Robert Smithson, The Collected Writing, 1996, University of California Press.
Inspiring: ‘arouse, galvanise, stimulate, breath in’. I had it all through Smithson’s work since I first encountered it in the early 90s as a late learner. Even with all re-post-infra-extra-contextualisation (!) necessary to bring his work and thinking into dynamic contexts of practice, research and pedagogy with clarity rather than obfuscation and canonization, what still remains of Smithson’s thinking –at times more than his actual practice- is a message that to wish to remain an ‘artist/practitioner’ despite it all in difficult times is more than bloody-minded retreat, refusal to confront/see or calculating withdrawal. Who knows how perhaps he would have spoiled it all by staying alive a bit longer and seeing it through, but this is what happened and its allure is in part given by its terminal status and the powerful spectrality of his presence in our thinking.

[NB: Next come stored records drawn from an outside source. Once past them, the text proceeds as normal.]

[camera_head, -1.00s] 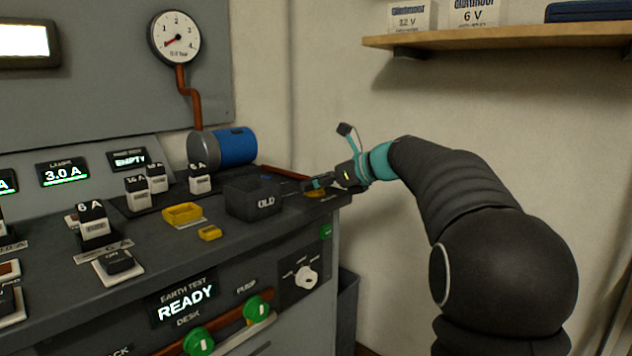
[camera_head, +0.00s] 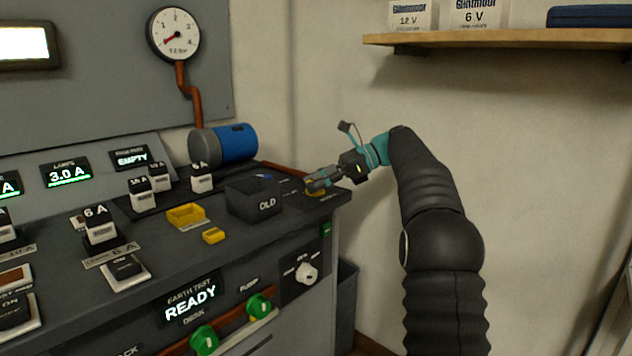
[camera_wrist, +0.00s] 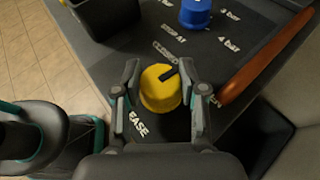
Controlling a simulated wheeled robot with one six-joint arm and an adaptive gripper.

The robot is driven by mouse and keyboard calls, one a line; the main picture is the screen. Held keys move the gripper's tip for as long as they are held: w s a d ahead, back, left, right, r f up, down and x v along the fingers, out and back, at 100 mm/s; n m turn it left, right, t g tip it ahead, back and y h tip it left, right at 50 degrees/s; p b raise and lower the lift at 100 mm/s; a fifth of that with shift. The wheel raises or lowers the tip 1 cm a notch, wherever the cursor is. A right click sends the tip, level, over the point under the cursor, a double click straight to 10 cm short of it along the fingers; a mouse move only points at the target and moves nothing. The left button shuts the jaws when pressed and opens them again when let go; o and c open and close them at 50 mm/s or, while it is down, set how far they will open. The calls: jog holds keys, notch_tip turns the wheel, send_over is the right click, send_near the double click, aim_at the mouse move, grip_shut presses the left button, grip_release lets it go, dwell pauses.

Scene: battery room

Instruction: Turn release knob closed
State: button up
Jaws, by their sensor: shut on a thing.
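The release knob (camera_wrist: 160,92) is a round yellow knob with a black pointer mark on top. In the wrist view it sits between the two fingers of my gripper (camera_wrist: 163,100), which is shut on it. The pointer mark is toward the knob's upper right, near the printed word "CLOSED"; part of the lettering around the knob is hidden by my fingers. In the head view my gripper (camera_head: 316,184) is at the right end of the bench top, and only a sliver of yellow shows under it.
A black bin marked OLD (camera_head: 252,204) is just left of my gripper. A brown rail (camera_wrist: 262,68) runs along the bench edge. A blue cylinder (camera_head: 236,143) lies behind.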

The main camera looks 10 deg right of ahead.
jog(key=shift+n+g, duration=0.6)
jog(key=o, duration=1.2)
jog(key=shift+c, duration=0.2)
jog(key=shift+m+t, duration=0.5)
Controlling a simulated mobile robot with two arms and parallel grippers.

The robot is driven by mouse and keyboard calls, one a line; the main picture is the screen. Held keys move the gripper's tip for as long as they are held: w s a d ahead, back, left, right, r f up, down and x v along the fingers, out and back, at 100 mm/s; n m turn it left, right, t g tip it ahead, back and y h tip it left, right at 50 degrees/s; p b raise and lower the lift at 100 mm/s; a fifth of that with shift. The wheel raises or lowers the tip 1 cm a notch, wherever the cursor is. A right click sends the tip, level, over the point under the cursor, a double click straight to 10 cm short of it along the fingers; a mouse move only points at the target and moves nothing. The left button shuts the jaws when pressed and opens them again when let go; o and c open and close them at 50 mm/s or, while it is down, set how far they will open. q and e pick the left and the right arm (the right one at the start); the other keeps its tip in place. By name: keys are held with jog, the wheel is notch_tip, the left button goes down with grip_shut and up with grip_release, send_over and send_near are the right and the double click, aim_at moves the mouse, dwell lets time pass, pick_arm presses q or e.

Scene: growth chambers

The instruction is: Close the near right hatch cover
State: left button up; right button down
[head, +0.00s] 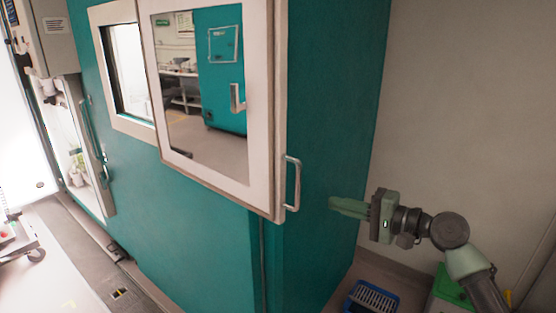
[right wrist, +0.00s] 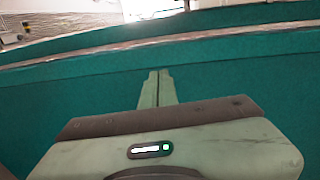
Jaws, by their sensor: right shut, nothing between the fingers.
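The hatch cover (head: 265,100) is a white-framed panel with a glossy pane in the upper middle of the head view. It stands out from the teal chamber wall, and its thick right edge shows. A metal handle (head: 292,183) is on its lower right edge. To its left is a white-framed opening (head: 103,45), partly overlapped by the cover. My right gripper (head: 332,207) is shut and empty, to the right of the handle and slightly lower, apart from it in the picture. Its closed fingers (right wrist: 155,73) point at a teal surface in the right wrist view. My left gripper is not in view.
The teal chamber side (head: 335,80) is behind my right gripper, with a pale wall (head: 470,100) to the right. A blue basket (head: 372,298) and a green box (head: 450,290) are low at the right. A tall door handle (head: 90,130) is at the left.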

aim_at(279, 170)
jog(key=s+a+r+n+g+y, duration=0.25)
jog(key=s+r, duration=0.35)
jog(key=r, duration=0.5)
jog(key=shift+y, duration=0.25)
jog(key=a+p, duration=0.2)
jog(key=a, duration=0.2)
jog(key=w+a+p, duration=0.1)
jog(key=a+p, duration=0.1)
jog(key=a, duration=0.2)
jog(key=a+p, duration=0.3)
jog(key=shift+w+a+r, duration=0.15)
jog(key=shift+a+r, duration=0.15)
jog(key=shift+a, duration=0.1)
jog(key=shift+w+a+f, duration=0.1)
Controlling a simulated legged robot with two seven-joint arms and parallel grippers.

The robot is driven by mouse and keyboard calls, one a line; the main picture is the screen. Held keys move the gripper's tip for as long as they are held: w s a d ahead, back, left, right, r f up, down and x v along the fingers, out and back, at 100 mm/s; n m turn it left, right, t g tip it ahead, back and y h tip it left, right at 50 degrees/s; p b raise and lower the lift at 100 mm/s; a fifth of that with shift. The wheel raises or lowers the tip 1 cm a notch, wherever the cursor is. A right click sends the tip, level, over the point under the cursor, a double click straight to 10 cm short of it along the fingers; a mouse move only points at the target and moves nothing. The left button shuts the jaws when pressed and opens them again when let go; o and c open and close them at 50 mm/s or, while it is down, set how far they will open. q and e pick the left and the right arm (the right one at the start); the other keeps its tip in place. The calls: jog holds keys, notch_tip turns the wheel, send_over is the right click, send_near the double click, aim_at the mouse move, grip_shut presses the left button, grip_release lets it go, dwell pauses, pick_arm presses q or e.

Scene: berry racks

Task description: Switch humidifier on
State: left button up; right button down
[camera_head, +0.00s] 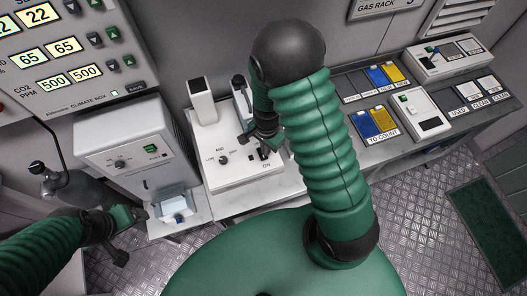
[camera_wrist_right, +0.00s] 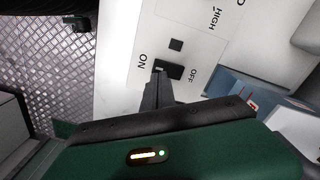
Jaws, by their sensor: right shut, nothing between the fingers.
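The humidifier, a white unit (camera_head: 222,165) with a LOW-to-HIGH knob and an ON label, stands on the bench in the head view. Its white panel (camera_wrist_right: 125,70) fills much of the wrist view. A black rocker switch (camera_wrist_right: 170,68) lies between the ON and OFF labels. My right gripper (camera_head: 262,150) is over the front right of the panel. In the wrist view its shut, empty fingers (camera_wrist_right: 158,86) are right at the switch and overlap its ON-side edge; contact is unclear. My left gripper (camera_head: 132,216) is at lower left, its jaws too small to read.
A grey box (camera_head: 125,135) with a knob and green switch stands left of the humidifier. Labelled trays (camera_head: 378,122) and a small white device (camera_head: 418,110) lie to the right. A climate panel (camera_head: 65,50) hangs at upper left.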

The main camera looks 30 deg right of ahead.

Gregory Sholette, Dark Matter
When during the last 10 years I needed an explanation of the ‘now’ -and more importantly the ‘now what?’- in terms of decoding the development of art, its imbricated relationship with the city and the rabid ideology of urban development, Greg’s writings came to the rescue with a clarity and fearlessness that seemed to sweep away the debris of previous failures piling up in front of our cultural doorstep. His capacity for staying with the picture of a growing market-driven artworld in the 00s and still develop and help to construct ways to exist within it have rightly inspired so many of us: to describe its contour by highlighting the invisible matter around it remains such a brilliant intuition and a call to arms that I still embrace when looking for paths of cultural resistance that point to a possible future rather than simply historically review the present.